|Re: [technology-pmc] What do we need to see in a committer nomination?|
On 4/17/2009 1:00 PM, Wayne Beaton wrote:
Greetings fellow Technology PMC members I would like to provide some more specific guidance for committer nominations in our projects. I strongly believe in meritocracy; specifically, that prospective committers need to earn their way into committership. There are many ways to earn that appointment: * Provide a significant contribution * Actively engage in the project through the mailing list, newsgroups, bugzilla, etc. * Provide patches of sufficient quality (i.e. that get committed). * Have the faith of the existing committers. When it all comes down to it, the last one is the one that really matters. If the committers vote for a person, it's a pretty good indicator that they have faith in them. So... should that be enough? Our current "policy" is that some evidence needs to be provided. A list of bug reports that the prospective committer has participated in is common.
Back when we touched on this topic a couple of months ago (thread titled "Formalizing some practices", Wayne wrote: "I tend to avoid using negatives, but we might consider explicitly stating that it doesn't matter if you've been hired to do the job; you still have to prove to the community that you're worthy of the appointment."
I think this is an important thing to stress. "Joe works for SomeCorp" is specifically NOT relevant for earning committer status.
Here is some phrasing that we could consider for adoption:"The Technology PMC requires that all committer nominations include SPECIFIC rationalization of the merit of the individual.

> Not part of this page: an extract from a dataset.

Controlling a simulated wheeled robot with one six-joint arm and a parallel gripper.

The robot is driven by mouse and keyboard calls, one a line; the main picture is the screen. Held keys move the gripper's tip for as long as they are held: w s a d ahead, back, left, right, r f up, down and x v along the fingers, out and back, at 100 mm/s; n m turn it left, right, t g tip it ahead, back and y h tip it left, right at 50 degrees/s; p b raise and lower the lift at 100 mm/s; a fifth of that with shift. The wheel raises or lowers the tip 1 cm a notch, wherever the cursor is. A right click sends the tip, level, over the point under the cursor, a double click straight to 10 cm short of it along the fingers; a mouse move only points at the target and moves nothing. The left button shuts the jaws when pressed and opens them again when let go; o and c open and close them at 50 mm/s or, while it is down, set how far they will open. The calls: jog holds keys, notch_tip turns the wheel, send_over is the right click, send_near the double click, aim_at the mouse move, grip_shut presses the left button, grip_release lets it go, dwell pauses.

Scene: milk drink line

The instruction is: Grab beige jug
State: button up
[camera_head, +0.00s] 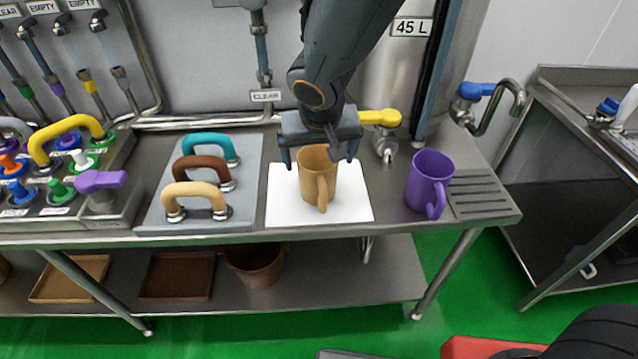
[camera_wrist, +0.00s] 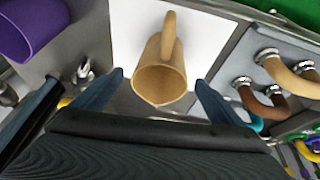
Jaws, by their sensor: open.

At a MINIMUM, we expect that all committer nominations include a list of bugs (including ids) that the candidate has contributed patches to, and that those patches have been accepted (committed) by an existing committer. Other acceptable types of rationalization evidence include, but are not limited to: * SPECIFIC project mailing list participation examples (for example, cases where the nominee has made specific architectural, design, or implementation contributions). * Unique enhancement requests entered into Bugzilla that become committed features whether implemented by the nominee or not). * Newsgroup postings that demonstrate a depth of understanding about the project beyond the typical user.
No one of these things is necessary or sufficient; nominees must exhibit a "body of work" to justify committer status. While support from the existing committers is obviously necessary, it is not sufficient by itself."
I think the most important part is to be SPECIFIC, not vague. We should stress that specificity is what we are looking for, IMO.